Rendezvous also makes a specific number of templates for recruitment advertisements available to all its hotels on a private website to improve corporate profiling. “They have very clear, strong messages about who we are and what the opportunities are to work with us. There’s a corporate profile on the site that talks more about Rendezvous, what it is like to work with us, what our beliefs are, what our culture is like and so on,” says Sheehan.

A crucial aspect of the organisation’s employer of choice status lies in marketing vacancies internally. “Part of the issue about being an employer of choice is that you give your own people, internally, as much or more chance to fill that vacancy.”

In order to provide its employees with growth and development opportunities, Rendezvous set up an internal job vacancy system through its intranet. Candidates who hold the skills and experience necessary to fill certain positions are also sourced internally, before offers are made to external candidates. In effect, the organisation has seen more than 20 per cent of its positions filled internally over the past year.

“If your position in the employment marketplace is strong, then it means your average position should fill pretty quickly and you should have a significant number of candidates to choose from. Our evidence from the statistics that we keep is that our positions generally fill within one month. Typically, we achieve more than 50 candidates and 50 applications per advertised vacancy.”

Culture also plays an important role in Rendezvous’ success as an employer. Sheehan says it comes down to establishing a clear message of what the culture is like and ways of encouraging people to engage in that culture. The six core values form a corporate foundation for Rendezvous’ culture. Everyone who joins Rendezvous understands the values are non-negotiable and is required to sign up to them. “They’re actually in all of our employment contracts,” Sheehan says. “We measure our managers in particular; we measure their performance against those core values each year to ensure that they are good, strong role models for the core values.”

For the culture to be real at a local level, it needs to be relevant to each and every person in the organisation, Sheehan says. With disparate operations across the Asia-Pacific region, Rendezvous ensures its culture is alive and strongly representative of employees in local businesses. “We do that through a system called UGRs (Unwritten Ground Rules),”Sheehan says. UGRs refer to the way tasks are carried out. “They’re often unspoken about, but they’re real to the local people in regards to how we think and behave and operate inside our company.”

These rules are explored through Rendezvous culture sessions, which every new employee attends. During these sessions, employees are asked questions about what UGRs they find to be the most positive or negative and what they believe can be done to improve them. This information is then given to the general manager, and the management team of each hotel is required to respond to and implement plans to improve UGRs within one month. Managers then publicly talk to their employees about what will be done to improve the UGRs in that hotel. “As a result, we find because those response plans are driven locally within the hotel that our culture is alive and kicking and it’s talked about by our people. This means our UGRs have a really strong, positive impact and we have a strong lived culture.” Rendezvous also runs an employee engagement survey twice a year across each of its hotels. This helps evaluate the management of the hotel as well as the effectiveness of learning and development systems.
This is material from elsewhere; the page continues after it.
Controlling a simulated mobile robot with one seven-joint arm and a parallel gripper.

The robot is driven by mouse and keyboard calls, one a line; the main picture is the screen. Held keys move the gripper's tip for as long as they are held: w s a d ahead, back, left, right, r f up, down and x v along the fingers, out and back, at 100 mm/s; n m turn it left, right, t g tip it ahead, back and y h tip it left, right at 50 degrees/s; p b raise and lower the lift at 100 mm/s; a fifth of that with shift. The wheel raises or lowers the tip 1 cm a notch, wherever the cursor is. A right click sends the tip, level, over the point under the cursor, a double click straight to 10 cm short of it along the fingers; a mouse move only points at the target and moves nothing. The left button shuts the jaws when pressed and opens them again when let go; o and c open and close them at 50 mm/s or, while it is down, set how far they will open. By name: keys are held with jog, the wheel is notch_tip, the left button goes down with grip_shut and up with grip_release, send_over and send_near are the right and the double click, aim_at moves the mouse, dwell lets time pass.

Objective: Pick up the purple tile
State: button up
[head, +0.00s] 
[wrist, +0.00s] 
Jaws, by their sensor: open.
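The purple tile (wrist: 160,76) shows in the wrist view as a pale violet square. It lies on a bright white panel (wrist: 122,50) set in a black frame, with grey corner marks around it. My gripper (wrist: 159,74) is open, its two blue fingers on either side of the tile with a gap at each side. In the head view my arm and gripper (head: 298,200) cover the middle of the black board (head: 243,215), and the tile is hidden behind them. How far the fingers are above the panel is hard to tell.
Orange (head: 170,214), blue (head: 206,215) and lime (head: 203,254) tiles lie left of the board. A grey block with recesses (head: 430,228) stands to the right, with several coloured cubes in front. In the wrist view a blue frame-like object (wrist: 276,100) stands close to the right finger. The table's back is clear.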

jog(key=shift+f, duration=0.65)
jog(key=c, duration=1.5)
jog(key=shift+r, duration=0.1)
Another key plank in Rendezvous’ employer of choice status is talent management. This comes down to early talent identification, Sheehan says. “It’s about having quality learning and development systems that allow us to assist these people to improve their work and personal skills. Research worldwide reveals that development of work-based skills is important, but development of personal skills is even more important for people today, in regards to wanting to stay with an organisation and develop a better organisation.”

The company provides broad-based personal and professional career and development opportunities. One example is “Taskforce”, where a group of employees with a variety of skills and knowledge assists with the acquisition of new hotels to the chain. “Job enrichment” consists of a program of experiences and activities designed to enable key employees to learn through exposure to other Rendezvous hotels and operating environments. Internal conferences among senior management are also held several times a year, and Rendezvous also provides 12-month management traineeships. The chain invests more than 1.5 per cent of payroll in learning and development each year, with a focus on supervisory skills, culture, customer service and sales and marketing programs, for example.

Good performance management is also essential. “If we help our people meet their aims then they’ll stay with us longer, and as a result of it we will meet our aims as an organisation,” Sheehan says. As such, Rendezvous provides a range of performance-linked competitive rewards and recognition.

Crossing the barriers

Rendezvous is spread over a large geographic area traversing four countries, which presents a number of challenges in communicating and implementing initiatives across a variety of cultures, languages and beliefs.

Senior managers are engaged in establishing HR initiatives in order to add value across the whole of the organisation. “I met with every single one of them, spent time with them, talked to them about what was important in their business in regard to people management and what were the challenges that they faced.” He asked them what they would change about the people management landscape within Rendezvous, which assisted in establishing support for some of the HR initiatives that were in the planning stage.

One of the major lessons for Sheehan in this process was about buy-in and communication. “You can never communicate about these initiatives enough. You can never encourage people to get engaged in the process enough … If I had the time again and the opportunity, I would slow down some of the implementation to try and gain a greater understanding, buy-in and engagement at a business unit level in the initiatives that we were going to implement,” he says.

Becoming an employer of choice

In order to become an employer of choice, Patrick Sheehan, VP of HR for Rendezvous Hotels and Resorts International, says organisations should first ensure their HR strategies are inextricably linked to the business strategies.

Secondly, HR professionals should be considered true business partners if they can add value across the organisation, not just in HR. "You can't afford to allow HR people to just sit in HR and not be involved in the broader range of the business."

Finally, a clear understanding of the reasons behind each HR initiative is necessary. In order to be effective, Sheehan says HR needs to measure the outcomes of all initiatives against the objectives, and never undertake any HR initiatives that are not directly linked to the business impacts. "We need to get past and stop doing the nice-to-do things, and we need to only implement initiatives that are measurable and that directly add value into the business," he says.